◆ **What you will do**:
Would you copy the records below, exactly and only from their first line through the line containing "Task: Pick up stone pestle", without any pictures?

Recorded robot episodes
[start]

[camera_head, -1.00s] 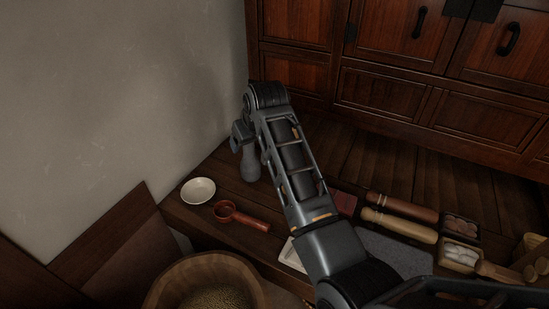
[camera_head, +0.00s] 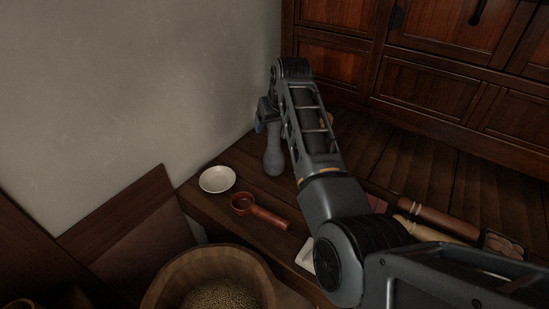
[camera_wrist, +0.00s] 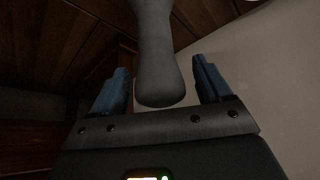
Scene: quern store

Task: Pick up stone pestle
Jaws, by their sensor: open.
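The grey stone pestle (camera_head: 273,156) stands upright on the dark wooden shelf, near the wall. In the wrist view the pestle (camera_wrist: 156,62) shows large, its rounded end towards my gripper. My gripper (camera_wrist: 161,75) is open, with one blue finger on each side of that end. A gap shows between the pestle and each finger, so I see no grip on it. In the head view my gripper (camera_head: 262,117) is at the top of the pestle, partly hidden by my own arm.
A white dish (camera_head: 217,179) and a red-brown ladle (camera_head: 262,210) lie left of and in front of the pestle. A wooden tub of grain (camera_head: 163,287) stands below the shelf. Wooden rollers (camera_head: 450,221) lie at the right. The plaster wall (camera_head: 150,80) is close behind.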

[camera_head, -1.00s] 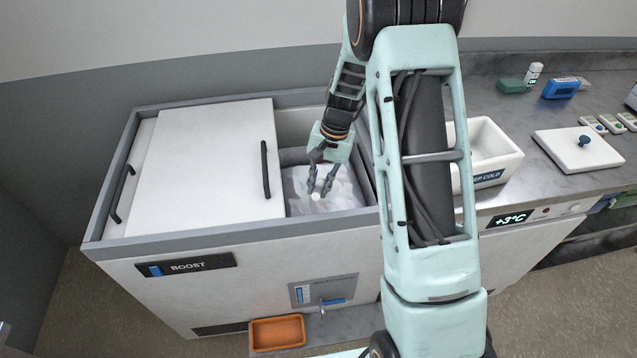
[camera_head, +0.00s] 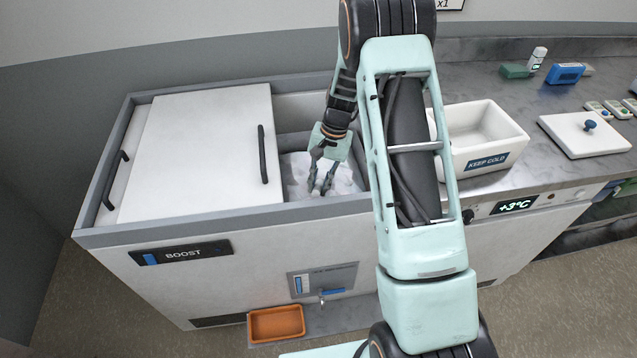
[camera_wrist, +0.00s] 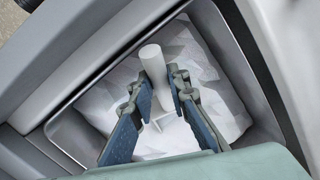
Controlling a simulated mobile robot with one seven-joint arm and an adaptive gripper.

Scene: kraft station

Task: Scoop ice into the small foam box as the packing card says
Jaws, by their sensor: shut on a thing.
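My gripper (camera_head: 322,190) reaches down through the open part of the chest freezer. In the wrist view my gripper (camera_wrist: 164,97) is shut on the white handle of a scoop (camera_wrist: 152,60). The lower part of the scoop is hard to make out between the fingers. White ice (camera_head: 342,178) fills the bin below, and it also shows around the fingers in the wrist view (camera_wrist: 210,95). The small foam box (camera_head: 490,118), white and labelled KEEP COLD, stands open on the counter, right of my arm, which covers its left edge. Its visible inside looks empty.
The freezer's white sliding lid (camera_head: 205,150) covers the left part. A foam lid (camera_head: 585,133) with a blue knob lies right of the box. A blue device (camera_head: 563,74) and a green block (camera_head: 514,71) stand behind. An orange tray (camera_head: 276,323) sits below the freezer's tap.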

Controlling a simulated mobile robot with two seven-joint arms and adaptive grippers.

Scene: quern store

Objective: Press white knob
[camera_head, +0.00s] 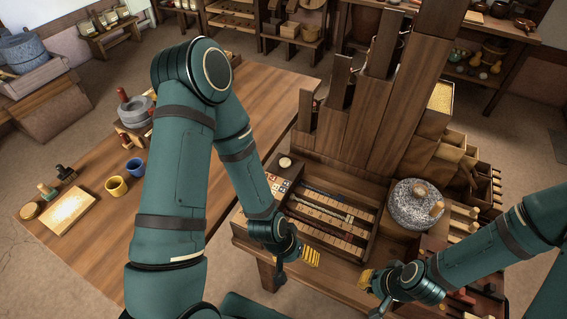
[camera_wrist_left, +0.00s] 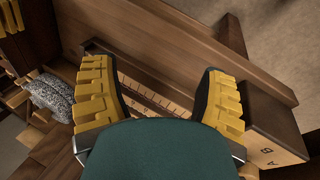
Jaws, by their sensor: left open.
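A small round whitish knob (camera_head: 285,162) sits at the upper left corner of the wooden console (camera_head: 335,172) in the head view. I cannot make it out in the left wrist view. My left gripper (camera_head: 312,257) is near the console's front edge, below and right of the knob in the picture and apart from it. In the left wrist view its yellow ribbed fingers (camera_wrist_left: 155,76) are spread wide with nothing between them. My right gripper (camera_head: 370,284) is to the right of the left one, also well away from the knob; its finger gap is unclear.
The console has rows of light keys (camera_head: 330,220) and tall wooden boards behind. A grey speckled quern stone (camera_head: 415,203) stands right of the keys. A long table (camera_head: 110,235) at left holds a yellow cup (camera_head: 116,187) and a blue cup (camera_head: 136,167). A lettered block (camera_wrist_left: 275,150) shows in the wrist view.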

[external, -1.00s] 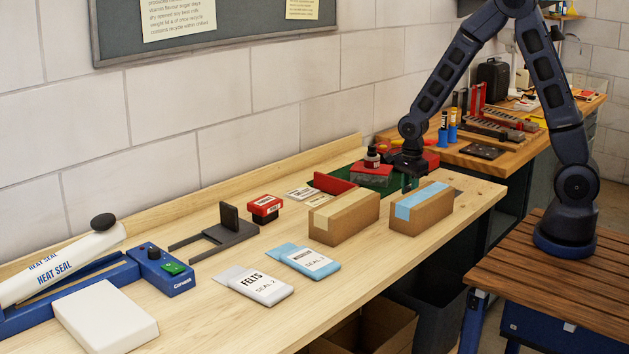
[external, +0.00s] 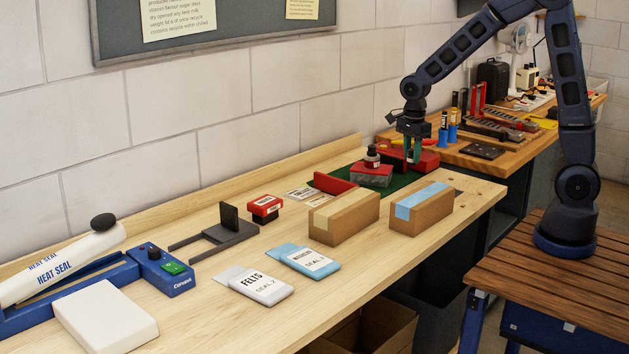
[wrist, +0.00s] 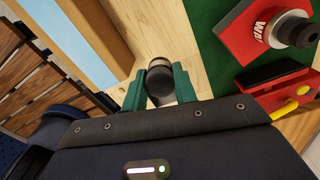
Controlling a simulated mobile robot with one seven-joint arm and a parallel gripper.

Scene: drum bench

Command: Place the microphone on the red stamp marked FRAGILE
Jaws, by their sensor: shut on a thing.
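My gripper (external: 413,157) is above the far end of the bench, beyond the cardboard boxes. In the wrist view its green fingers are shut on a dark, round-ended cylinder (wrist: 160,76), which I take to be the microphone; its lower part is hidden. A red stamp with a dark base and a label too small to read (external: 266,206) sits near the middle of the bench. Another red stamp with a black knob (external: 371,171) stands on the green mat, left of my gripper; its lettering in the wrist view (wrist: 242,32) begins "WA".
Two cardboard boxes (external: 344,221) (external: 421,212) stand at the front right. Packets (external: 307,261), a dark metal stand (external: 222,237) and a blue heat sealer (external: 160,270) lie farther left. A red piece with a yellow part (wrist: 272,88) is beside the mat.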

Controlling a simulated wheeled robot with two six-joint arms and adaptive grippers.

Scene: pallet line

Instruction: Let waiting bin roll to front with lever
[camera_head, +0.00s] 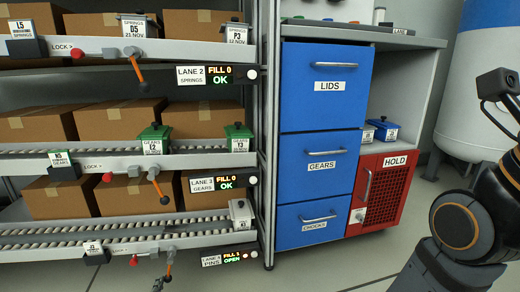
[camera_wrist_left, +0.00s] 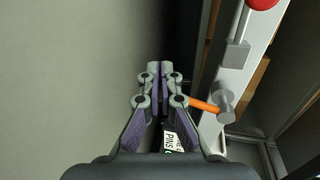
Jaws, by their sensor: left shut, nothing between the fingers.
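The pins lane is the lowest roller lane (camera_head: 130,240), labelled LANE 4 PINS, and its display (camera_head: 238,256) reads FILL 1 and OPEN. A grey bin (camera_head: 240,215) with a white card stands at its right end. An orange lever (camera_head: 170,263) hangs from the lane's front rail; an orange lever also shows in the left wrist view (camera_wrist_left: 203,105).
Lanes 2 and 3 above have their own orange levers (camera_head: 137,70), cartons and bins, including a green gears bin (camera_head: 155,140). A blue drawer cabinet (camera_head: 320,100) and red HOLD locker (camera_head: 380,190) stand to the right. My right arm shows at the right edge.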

[end]

◆ **Final answer**:
[camera_head, -1.00s] 
[camera_head, +0.00s] 
[camera_wrist, +0.00s] 
Scene: quern store

Task: Pick up stone pestle

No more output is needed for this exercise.